Exercise details: The lines from the top of the material below through the line containing "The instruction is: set" are to be printed exactly, with pictures omitted.

________

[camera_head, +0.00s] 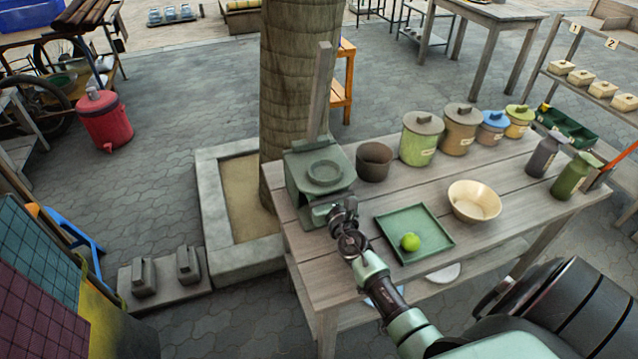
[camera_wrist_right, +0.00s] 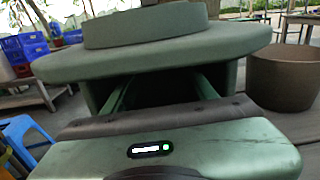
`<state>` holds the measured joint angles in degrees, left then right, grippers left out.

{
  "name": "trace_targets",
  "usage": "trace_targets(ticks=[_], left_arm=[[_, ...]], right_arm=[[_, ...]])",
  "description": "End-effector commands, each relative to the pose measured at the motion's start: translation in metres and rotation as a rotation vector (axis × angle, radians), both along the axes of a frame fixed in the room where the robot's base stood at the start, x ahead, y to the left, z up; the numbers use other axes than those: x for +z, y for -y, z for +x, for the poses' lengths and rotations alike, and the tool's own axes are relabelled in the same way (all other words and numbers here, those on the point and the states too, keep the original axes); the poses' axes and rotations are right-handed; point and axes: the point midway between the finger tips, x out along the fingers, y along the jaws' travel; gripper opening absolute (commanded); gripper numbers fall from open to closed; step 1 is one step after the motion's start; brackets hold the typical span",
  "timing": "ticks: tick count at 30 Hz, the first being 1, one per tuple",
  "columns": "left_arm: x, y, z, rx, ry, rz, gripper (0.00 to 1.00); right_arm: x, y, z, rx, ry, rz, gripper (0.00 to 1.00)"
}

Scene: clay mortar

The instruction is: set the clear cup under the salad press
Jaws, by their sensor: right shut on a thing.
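The green salad press (camera_head: 308,163) stands at the table's left end, with a round raised top and a tall grey wooden lever upright behind it. In the right wrist view its broad green top (camera_wrist_right: 150,60) overhangs a dark opening. My right gripper (camera_head: 316,209) is at the press's front side. In the wrist view my right gripper's fingers (camera_wrist_right: 160,92) reach into that opening below the top. It is shut on something, taken to be the clear cup, which I cannot make out; the fingertips are hidden in the dark. My left gripper is not in view.
A dark brown pot (camera_head: 374,162) stands close right of the press. A green tray (camera_head: 432,252) with a green fruit (camera_head: 410,242) lies in front. A cream bowl (camera_head: 474,203), lidded canisters (camera_head: 421,140) and bottles stand further right. A thick trunk (camera_head: 297,90) rises behind.

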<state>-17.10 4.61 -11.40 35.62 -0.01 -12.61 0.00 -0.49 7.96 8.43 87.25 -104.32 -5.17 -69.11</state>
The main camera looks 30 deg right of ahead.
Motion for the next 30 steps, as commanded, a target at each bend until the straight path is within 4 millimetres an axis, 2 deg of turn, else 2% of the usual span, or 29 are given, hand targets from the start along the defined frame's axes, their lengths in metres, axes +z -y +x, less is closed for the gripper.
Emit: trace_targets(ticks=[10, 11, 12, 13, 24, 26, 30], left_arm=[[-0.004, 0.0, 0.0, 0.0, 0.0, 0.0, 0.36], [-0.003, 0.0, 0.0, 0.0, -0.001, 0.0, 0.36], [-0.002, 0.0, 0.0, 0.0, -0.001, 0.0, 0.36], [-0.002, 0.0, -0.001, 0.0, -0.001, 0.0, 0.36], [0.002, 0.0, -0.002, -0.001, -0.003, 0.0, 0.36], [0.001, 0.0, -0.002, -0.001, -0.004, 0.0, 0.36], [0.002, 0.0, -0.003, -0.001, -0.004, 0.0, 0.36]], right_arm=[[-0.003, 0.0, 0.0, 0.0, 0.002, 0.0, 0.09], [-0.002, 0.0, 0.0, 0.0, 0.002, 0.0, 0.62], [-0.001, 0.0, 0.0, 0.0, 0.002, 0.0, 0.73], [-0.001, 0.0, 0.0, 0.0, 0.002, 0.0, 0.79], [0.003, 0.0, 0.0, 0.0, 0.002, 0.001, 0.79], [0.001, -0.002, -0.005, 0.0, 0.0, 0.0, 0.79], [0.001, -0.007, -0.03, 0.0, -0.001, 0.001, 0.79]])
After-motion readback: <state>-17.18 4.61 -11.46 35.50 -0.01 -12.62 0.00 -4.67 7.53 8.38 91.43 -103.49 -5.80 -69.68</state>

________

Answer to the task:
[camera_head, +0.00s] 
[camera_wrist_right, +0.00s] 
`<state>` holds the measured joint angles in degrees, left then right, grippers left out.

{
  "name": "trace_targets",
  "usage": "trace_targets(ticks=[_], left_arm=[[_, ...]], right_arm=[[_, ...]])",
  "description": "End-effector commands, each relative to the pose measured at the motion's start: translation in metres and rotation as a rotation vector (axis × angle, radians), both along the axes of a frame fixed in the room where the robot's base stood at the start, x ahead, y to the left, z up; the numbers use other axes than those: x for +z, y for -y, z for +x, for the poses' lengths and rotations alike, and the tool's own axes are relabelled in the same way (all other words and numbers here, those on the point and the states too, keep the original axes); the poses' axes and rotations are right-handed; point and axes: the point midway between the finger tips, x out along the fingers, y along the jaws' travel; gripper opening absolute (commanded); gripper numbers fall from open to closed; step 1 is one step after the motion's start; brackets hold the typical span",
  "timing": "ticks: tick count at 30 Hz, the first being 1, one per tuple",
  "columns": "left_arm: x, y, z, rx, ry, rz, gripper (0.00 to 1.00); right_arm: x, y, z, rx, ry, rz, gripper (0.00 to 1.00)"
}

Scene: clay mortar

The instruction is: set the clear cup under the salad press

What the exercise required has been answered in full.